Do our local reps and the local MP not walk up and down their constituencies and the High Road and experience just how poor and rotten the place looks? The entire High Road in Tottenham is composed of conservation areas but you would not know it.

I have much, much more and I have’t even mentioned:
- the Haringey children services and possible corruption debacles - I have little experience with the former and no concrete evidence of the latter.
- the High Road West plans to demolish homes and displace, long-standing, local businesses along with their valuable local jobs and the economic diversity, synergies and dynamism they bring with them.

There is loads of money being spent in Tottenham. But the results are not good relative to other places. The council-driven ‘regeneration’ - really speculative property development - taking place will result in the destruction of one of the redeeming things we do have that makes it a great place to live in, the rich and diverse community we have here. All this is happening under Haringey Labour sometimes even at their behest.

The council's recent positive LTN implementation and spate of effusive street-tree planting and cycle-shed installation are too late for me to lend my support in this round. I NEED TO SEE  a definite change via results.

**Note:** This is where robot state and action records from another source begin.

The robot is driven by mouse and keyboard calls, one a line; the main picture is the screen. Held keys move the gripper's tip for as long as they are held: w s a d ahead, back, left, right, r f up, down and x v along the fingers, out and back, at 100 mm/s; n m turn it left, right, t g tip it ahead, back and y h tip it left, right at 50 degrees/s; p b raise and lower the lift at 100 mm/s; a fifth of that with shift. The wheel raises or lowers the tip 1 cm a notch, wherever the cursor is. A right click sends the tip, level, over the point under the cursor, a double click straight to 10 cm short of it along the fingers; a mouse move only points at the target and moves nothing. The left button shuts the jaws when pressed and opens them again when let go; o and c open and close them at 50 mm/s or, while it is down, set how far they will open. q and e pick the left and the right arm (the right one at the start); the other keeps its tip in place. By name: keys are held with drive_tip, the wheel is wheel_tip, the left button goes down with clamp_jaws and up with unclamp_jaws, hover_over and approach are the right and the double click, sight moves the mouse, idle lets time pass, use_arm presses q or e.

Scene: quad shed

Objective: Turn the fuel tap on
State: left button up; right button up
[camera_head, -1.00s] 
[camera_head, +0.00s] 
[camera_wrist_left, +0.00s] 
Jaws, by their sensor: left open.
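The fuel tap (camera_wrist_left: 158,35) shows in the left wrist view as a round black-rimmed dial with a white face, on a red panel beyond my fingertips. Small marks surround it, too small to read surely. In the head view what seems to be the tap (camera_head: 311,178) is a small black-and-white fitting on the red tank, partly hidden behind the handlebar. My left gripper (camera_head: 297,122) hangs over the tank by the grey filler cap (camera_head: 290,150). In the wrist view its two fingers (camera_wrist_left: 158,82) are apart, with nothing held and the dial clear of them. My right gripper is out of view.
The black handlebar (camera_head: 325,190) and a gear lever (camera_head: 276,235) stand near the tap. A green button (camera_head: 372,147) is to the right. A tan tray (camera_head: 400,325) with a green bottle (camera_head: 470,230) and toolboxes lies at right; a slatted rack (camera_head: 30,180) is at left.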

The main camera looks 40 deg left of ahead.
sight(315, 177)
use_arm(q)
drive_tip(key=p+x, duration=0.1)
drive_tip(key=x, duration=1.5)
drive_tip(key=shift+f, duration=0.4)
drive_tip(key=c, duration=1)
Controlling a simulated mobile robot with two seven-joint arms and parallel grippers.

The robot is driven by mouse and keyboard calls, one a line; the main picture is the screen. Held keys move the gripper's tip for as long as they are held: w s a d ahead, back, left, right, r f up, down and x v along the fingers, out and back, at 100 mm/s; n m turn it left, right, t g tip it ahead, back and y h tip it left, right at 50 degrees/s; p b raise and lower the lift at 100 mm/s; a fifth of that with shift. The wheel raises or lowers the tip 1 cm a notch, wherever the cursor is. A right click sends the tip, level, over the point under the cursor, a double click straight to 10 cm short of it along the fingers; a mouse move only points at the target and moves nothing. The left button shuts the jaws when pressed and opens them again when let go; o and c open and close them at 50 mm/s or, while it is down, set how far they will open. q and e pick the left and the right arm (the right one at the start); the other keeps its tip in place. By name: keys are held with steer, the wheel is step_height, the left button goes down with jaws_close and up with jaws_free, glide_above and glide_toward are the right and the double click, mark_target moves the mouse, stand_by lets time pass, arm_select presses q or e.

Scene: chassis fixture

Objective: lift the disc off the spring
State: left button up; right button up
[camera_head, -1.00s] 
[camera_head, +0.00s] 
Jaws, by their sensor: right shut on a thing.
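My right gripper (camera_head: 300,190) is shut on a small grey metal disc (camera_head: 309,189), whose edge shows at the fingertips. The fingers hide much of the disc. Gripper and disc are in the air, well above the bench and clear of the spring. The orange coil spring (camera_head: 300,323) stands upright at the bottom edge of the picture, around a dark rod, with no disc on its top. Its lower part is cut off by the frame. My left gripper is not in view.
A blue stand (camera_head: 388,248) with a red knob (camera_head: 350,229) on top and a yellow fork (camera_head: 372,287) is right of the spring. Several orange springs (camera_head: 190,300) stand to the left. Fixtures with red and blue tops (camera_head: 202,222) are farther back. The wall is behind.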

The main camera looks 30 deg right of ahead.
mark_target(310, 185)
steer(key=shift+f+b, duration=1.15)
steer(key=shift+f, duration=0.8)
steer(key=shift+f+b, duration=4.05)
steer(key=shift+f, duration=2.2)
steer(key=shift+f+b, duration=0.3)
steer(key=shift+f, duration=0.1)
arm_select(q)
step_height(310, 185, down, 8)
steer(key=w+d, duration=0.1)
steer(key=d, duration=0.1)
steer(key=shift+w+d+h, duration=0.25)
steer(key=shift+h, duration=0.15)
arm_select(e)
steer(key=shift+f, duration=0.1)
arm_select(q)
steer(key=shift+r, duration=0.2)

I don't care if people think I am negative and harping on about details. I think that I continuosly harpo on these 'details' precisely because they should be easily resolvablen with more care and attention to systems and culture at the council level. That is why I harp on about them again and again and  again. It is why I am frustrated to see the many missed opportunites or little results at a council level.

I believe we deserve much better too. So I am seeking alternatives to Haringey Labour on the 5th May next.